» **Task goal**:
Gather every line holding the string "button".

· · · · · · ·

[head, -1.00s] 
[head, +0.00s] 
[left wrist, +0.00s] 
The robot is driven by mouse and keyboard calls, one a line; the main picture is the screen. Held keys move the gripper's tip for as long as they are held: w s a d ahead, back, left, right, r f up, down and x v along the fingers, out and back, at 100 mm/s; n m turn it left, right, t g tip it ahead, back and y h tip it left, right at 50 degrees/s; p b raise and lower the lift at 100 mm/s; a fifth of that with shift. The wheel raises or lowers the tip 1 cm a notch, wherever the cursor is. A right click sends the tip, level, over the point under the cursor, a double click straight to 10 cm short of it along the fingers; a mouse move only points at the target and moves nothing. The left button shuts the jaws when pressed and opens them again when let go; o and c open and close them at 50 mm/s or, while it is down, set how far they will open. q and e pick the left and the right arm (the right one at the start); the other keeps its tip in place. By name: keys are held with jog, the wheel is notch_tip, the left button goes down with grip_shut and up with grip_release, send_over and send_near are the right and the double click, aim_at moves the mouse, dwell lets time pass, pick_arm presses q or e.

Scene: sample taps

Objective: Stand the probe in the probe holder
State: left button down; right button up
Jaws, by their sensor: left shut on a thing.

· · · · · · ·

» **Solution to this task**:
The robot is driven by mouse and keyboard calls, one a line; the main picture is the screen. Held keys move the gripper's tip for as long as they are held: w s a d ahead, back, left, right, r f up, down and x v along the fingers, out and back, at 100 mm/s; n m turn it left, right, t g tip it ahead, back and y h tip it left, right at 50 degrees/s; p b raise and lower the lift at 100 mm/s; a fifth of that with shift. The wheel raises or lowers the tip 1 cm a notch, wherever the cursor is. A right click sends the tip, level, over the point under the cursor, a double click straight to 10 cm short of it along the fingers; a mouse move only points at the target and moves nothing. The left button shuts the jaws when pressed and opens them again when let go; o and c open and close them at 50 mm/s or, while it is down, set how far they will open. q and e pick the left and the right arm (the right one at the start); the other keeps its tip in place. By name: keys are held with jog, the wheel is notch_tip, the left button goes down with grip_shut and up with grip_release, send_over and send_near are the right and the double click, aim_at moves the mouse, dwell lets time pass, pick_arm presses q or e.
State: left button down; right button up

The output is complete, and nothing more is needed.